As the saying goes, change is the only constant. And this, life’s one true constant, is the one thing many of us resist most often, and most violently. Any public figure who represents a significant cultural or creative shift is met with hostility, and even hatred. Popular music is filled with examples of this phenomenon.
When the Beatles arrived in America, people complained that they wore their hair long, unlike most men at the time. Before that, scores of parents reviled Elvis Presley because of the unusual way he moved his hips on stage. And, although it’s hard to imagine modern music without the electric guitar, at what was arguably the defining moment in rock ‘n’ roll history, when Bob Dylan, who fans had categorized as a protest singer, plugged in his amplifiers at Newport Folk, he had to crank up the volume to drown out the chorus of boos.
In hindsight, we regard all these artists as heroes in popular culture. Eventually, Dylan won the Nobel Prize for Literature. And, we can see that in changing from the band who captured girls’ hearts with songs like “She Loves You,” to the band who made them stomp their feet to “Get Back,” John, Paul, George, and Ringo became eternally incomparable. Many consider them the greatest band to ever play.
Now, perhaps more than ever, men are lost.
As emerging adult males search for direction, and most of us acknowledge a need for a paradigm shift relating to manhood, the loudest voices addressing the topic shout in support of what they describe as “traditional” values, “traditional” manhood. They insist that the way we think about manhood should remain the same.

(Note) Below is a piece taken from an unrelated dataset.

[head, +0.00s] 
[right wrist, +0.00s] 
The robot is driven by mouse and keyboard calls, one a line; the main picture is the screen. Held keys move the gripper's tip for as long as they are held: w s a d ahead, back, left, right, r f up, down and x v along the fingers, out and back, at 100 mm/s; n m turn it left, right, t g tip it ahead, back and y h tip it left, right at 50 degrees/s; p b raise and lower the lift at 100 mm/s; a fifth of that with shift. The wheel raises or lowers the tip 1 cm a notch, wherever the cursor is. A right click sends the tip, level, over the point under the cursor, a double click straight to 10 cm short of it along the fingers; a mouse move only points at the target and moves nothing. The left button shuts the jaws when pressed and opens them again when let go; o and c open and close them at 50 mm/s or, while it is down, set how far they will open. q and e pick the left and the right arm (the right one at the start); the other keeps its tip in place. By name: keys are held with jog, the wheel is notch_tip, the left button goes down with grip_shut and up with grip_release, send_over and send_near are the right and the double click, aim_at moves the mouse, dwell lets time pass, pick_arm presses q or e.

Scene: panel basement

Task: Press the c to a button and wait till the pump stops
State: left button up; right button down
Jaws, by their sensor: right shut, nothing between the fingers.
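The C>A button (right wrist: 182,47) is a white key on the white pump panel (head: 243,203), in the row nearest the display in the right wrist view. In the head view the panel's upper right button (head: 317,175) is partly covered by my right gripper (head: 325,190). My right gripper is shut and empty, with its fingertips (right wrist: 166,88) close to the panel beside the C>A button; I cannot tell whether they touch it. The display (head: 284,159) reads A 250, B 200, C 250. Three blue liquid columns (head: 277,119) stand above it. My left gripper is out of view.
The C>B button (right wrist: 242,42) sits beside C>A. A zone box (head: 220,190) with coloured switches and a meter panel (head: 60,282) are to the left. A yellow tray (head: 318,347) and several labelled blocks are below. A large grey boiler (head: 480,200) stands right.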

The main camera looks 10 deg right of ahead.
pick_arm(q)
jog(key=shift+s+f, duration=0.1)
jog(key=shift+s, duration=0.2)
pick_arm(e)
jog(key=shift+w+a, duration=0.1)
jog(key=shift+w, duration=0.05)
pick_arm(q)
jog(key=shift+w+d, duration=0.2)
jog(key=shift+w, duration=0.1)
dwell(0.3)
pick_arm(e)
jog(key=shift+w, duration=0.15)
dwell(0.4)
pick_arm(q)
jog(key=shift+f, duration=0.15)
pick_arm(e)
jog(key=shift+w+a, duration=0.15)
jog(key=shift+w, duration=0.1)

The only change some will abide, is the type that takes us backwards, where male dominance in relationships remains firmly intact, and where women not only resign to a submissive role, they believe to entertain any other option would be insane, if not evil.
They’re just like the guy on Saville Row, who doesn’t like the Beatles anymore.

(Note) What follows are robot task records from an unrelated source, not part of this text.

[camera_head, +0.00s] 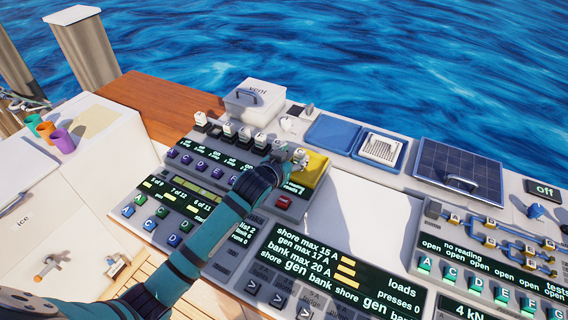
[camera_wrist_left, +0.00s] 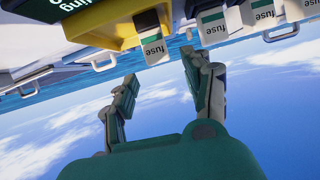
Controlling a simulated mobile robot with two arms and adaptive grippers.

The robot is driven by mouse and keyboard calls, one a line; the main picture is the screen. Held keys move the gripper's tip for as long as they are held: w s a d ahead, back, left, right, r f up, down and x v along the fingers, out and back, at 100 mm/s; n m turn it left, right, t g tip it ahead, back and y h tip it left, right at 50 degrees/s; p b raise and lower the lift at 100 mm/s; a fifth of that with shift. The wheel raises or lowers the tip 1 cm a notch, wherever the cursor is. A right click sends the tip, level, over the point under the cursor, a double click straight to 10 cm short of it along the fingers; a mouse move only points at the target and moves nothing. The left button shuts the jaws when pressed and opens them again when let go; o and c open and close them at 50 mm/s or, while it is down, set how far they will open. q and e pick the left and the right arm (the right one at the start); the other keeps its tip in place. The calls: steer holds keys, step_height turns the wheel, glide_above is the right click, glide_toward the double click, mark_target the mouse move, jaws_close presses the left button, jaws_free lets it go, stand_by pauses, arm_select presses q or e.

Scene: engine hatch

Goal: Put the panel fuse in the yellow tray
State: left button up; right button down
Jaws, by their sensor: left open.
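The yellow tray (camera_head: 316,166) stands on the console just right of the purple-button panel; its yellow wall also shows in the left wrist view (camera_wrist_left: 112,38). My left gripper (camera_head: 299,157) is over the tray's left side, partly covering it. In the left wrist view its two fingers (camera_wrist_left: 157,88) are spread, with nothing between them. A white fuse with a green label (camera_wrist_left: 150,46) is at the tray's edge, apart from the fingertips; I cannot tell if it rests inside. More labelled fuses (camera_wrist_left: 213,27) show to its right. I cannot tell which is the panel fuse. My right gripper is not visible.
A row of black and white blocks (camera_head: 229,131) stands left of the tray. Behind are a white vent box (camera_head: 254,96), a blue tray (camera_head: 332,133) and a solar panel (camera_head: 459,171). A bare white surface (camera_head: 366,225) lies right of my arm.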

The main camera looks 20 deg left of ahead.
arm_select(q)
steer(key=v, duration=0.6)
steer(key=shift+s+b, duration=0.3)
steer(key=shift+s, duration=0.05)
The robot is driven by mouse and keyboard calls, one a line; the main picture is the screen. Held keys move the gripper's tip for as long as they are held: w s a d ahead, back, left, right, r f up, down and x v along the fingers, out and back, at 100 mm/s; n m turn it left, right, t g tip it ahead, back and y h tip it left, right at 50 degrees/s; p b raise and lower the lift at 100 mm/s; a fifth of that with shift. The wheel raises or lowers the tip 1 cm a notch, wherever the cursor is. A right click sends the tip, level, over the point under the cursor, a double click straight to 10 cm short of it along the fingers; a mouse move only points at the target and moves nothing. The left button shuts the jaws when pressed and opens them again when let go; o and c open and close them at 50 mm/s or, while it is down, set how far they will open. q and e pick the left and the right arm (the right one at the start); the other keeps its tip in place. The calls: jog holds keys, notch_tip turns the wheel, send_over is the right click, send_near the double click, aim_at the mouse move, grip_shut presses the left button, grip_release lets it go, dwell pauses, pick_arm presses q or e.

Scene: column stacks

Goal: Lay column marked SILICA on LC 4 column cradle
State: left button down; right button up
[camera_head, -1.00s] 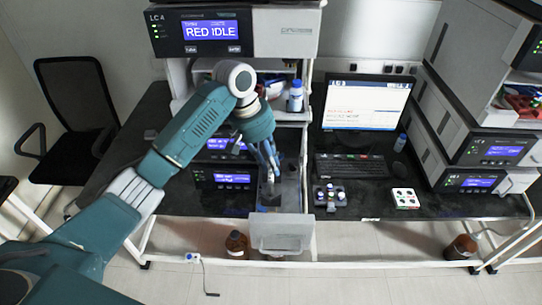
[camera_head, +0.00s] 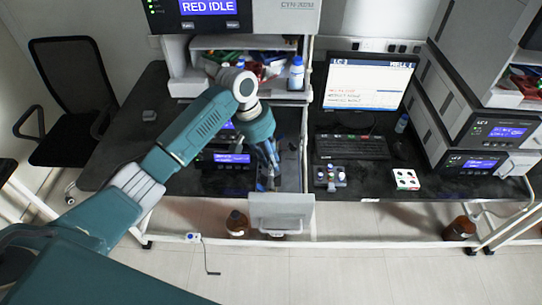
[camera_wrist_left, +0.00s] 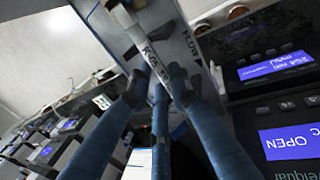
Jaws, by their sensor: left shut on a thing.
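My left gripper (camera_head: 268,172) reaches down over the pulled-out compartment of the LC stack at the centre. It is shut on a slim, light column (camera_wrist_left: 158,62), which shows between its dark fingers in the left wrist view. The print on the column is tilted and too small to read surely, so I cannot confirm SILICA. A grey tray panel marked FLOW (camera_wrist_left: 192,45) lies under and beside the column; whether they touch is unclear. The cradle itself is mostly hidden behind the fingers in the head view. My right gripper is not in view.
The compartment's light grey front panel (camera_head: 281,211) stands at the desk's front edge. A display reading OPEN (camera_wrist_left: 290,142) is close to the gripper. A monitor (camera_head: 367,86), keyboard (camera_head: 352,147) and small vial racks (camera_head: 330,177) stand to the right. Brown bottles (camera_head: 237,223) are below.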

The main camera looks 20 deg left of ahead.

I am among the people who love all the music the Beatles produced at their various stages of evolution. And, although I already love men, and love being a man, I think we can do a lot better. I see a need for a change in our basic assumptions about manhood, beginning with the idea that women are emotional and men are not.
As men, we must reconcile our relationships with our emotions. I believe that’s the only way forward.
There are legions of men and women out there who will have you believe people like me hate men, and will completely destroy manhood if we have our way. I’m here to tell you these are the same people who hated “Abbey Road” because it wasn’t “A Hard Day’s Night.” They support the status quo of masculinity, which requires that, by and large, men pretend not to experience emotions. Many of them would have us go backward to a time when we all said, no matter what, boys don’t cry.
Drug addiction and pornography addiction are at epidemic proportions. Many of us are traumatized in one way or another. People, and most often boys, are buying assault rifles and murdering children en masse. Marriages that end in divorce outnumber those that survive, not to mention that many people in those that do survive are doing just that - surviving. They don’t seem all that happy.
We can’t keep looking at all the ills of society as unrelated. And, a common thread in the fabric of all the aforementioned is emotional immaturity.
Reading that sentence may have even hurt your feelings. Imagine that.
I have come to understand that acknowledging and experiencing my emotions makes me more of a man, not less of one. Because I’ve learned this, I am more masculine than before.
I love that last Beatles performance. And, here is what I love most about it. Rather than singing “I Want to Hold Your Hand,” or any of their many hits from that rooftop, Paul sang “I’ve Got a Feeling.” As the kids might say, it’s a banger.
It’s just like that song.
Choosing to live as men in connection with our emotions may not be what we’re used to. But, it’s far more exciting than the alternative.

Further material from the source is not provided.